I don’t know if I agree with the restriction of such a project to the most advanced capitalist countries, but I largely agree with his sentiment overall. The question is one of how, precisely, it is possible to do this. Insofar as, following Creston, ideology is closer than our underwear, how precisely do we go about creating a strong leftist current? The right worked for decades to create strong rightwing consensus. They accomplished this success by capturing a number of media outlets, forming think tanks, and seeding the world of social communication with all sorts of memes that became unconscious common sense or “obvious” throughout the world.
There’s a way in which the critique of ideology, while having an important place, is doomed to be reactive, such that ground is perpetually ceded to the right. The right proposes, the left disposes. As a consequence, the left perpetually follows behind the right because it must await the “proposals” of the right before it can dispose. Meanwhile, in the ever receding logic of objet a or a game of “hunt the snipe”, the right is always elsewhere once critique has done its work. As a consequence, the terrain of battle becomes perpetually defined by the right. The right ends up defining the contours or parameters of discussion such that we get a rightwing sensus communis structuring the social field.

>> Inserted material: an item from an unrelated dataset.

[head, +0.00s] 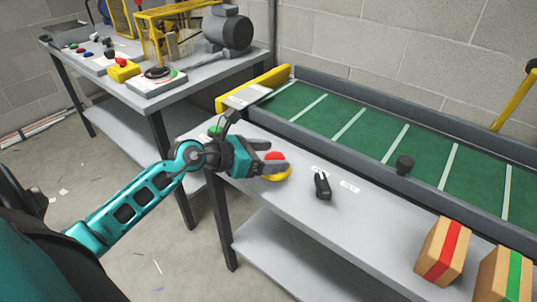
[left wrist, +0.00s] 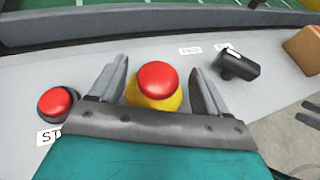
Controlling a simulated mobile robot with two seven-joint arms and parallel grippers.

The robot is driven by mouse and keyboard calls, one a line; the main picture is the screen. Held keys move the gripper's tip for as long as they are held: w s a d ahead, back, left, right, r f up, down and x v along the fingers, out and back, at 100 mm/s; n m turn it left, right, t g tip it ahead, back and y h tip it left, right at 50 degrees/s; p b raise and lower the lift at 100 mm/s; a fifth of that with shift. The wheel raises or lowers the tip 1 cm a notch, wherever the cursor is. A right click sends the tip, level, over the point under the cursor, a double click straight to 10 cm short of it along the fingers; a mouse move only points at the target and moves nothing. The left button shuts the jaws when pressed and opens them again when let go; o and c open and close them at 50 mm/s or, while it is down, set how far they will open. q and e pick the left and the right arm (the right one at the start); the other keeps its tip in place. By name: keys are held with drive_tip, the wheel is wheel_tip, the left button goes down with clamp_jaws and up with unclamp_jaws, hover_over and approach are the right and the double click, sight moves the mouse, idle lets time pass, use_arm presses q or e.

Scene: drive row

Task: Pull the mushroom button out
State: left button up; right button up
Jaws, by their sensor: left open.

As both later Sartre and Badiou recognized, the only way to produce change is through the production of collectives or subject-groups capable of lifting us out of seriality. Yet the only way to produce collectives is through the formation of a sensus communis. This means that questions of the distribution of meanings, of ideological sequences, is crucial to any leftist project. It means that questions of “the sense of the world”, to quote Nancy’s term, are central to leftist political engagement. A recognition of this, I believe, is why thinkers like Badiou and Zizek have, of late, been so interested in the figure of Saint Paul. Yet such questions of distribution cannot simply focus on what senses are distributed, but must also focus on strategies of distribution. Enough for now.